The Gospel reading presents Jesus advancing into the land where the people dwell in darkness but are about to see a great light.  
The Gospel of Mark, which Matthew is following in broad outline, mentioned only that Jesus went to Galilee and began preaching.  Matthew elaborates by adding that Jesus left Nazareth and made his home in “Capernaum by the sea in the territory of Zebulun and Naphtali” (verse 13, NRSV).  
Using these tribal terms is old fashioned, a little like referring to upstate New York as Iroquois country.  Politically, this area hadn’t had such names in eight hundred years.  (The romance of Tobit, written around the third or second century BCE, sets its hero in Naphtali in the days of the Assyrian conquest, Tobit 1:1-9.  The story emphasizes, following the viewpoint of the book of Kings, that Naphtali in that era was a land of apostasy and unfaithfulness.) 

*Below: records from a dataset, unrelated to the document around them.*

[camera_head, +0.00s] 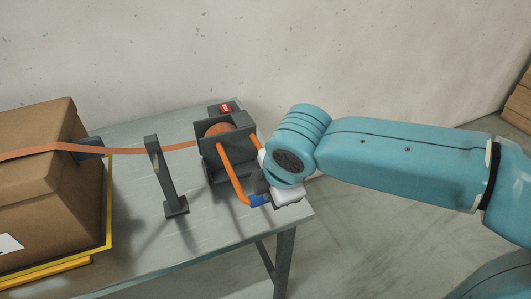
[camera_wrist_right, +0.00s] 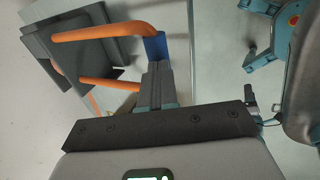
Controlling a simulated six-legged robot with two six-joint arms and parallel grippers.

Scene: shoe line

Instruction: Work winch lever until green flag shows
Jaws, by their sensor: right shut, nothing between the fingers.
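The winch (camera_head: 210,168) is a dark grey housing with an orange strap wound in it, standing on the table. A red flag (camera_head: 225,107) shows on its top; no green is visible. The orange lever (camera_head: 232,176) slants down to a blue end grip (camera_head: 257,200). My right gripper (camera_head: 261,186) is beside that blue grip. In the right wrist view its fingers (camera_wrist_right: 157,72) are shut with nothing between them, and their tips are at the blue grip (camera_wrist_right: 155,47); whether they touch cannot be told. My left gripper is out of view.
The orange strap (camera_head: 125,150) runs left past a dark upright post (camera_head: 165,180) and over a cardboard box (camera_head: 40,185). The grey table (camera_head: 140,245) is clear at its front. A pale wall stands behind. Stacked brown boards (camera_head: 520,105) are at far right.

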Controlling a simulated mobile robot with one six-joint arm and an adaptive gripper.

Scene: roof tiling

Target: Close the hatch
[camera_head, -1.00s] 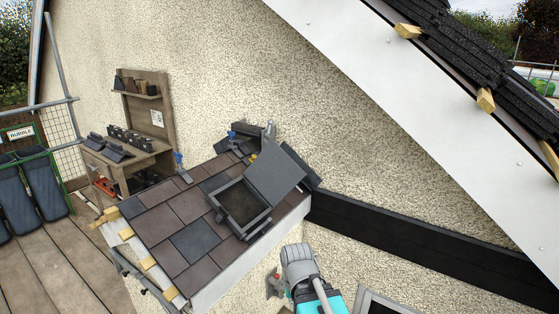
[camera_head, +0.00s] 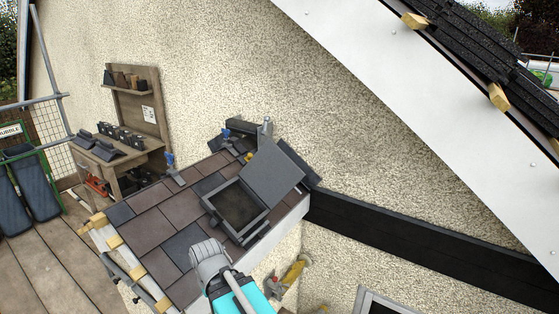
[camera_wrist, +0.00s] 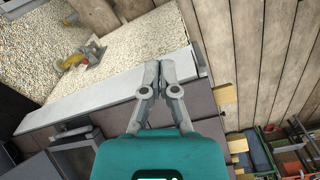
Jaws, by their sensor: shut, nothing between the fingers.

Matthew presents this place where Jesus’ ministry began as fulfilling the prophesy that some Jesus followers had found as they searched the scriptures for signs of Jesus.  They found the Isaiah passage about Galilee of the nations, and this prophecy became part of their message of salvation addressed to Israel and the nations. 
In this land of darkness Matthew has Jesus declare his message, “Repent, for the kingdom of heaven has come near” (verse 17).  This summary statement of Jesus’ message will shortly be expanded enormously in the Sermon on the Mount.  
But first Jesus will call some disciples as the nucleus of the new people to be gathered at the mountain.  Matthew repeats Mark’s version of calling the two sets of brothers who worked in the fishing industry (verses 18-22).  He promises to teach them to fish for people!  
Then Matthew provides a summary of all Jesus’ work in Galilee (verse 23), the work that attracted the attention of so many people, and caused the huge turnout at the Sermon on the Mount.  (In the Gospel reading next Sunday we will hear the Beatitudes, that astonishing opening of the Sermon delivered to the new people of God at the mountain.)  
But for Matthew, the key point is that Jesus brings a renewed word of God to a renewed people of God – spoken from a mountain in Galilee of the nations.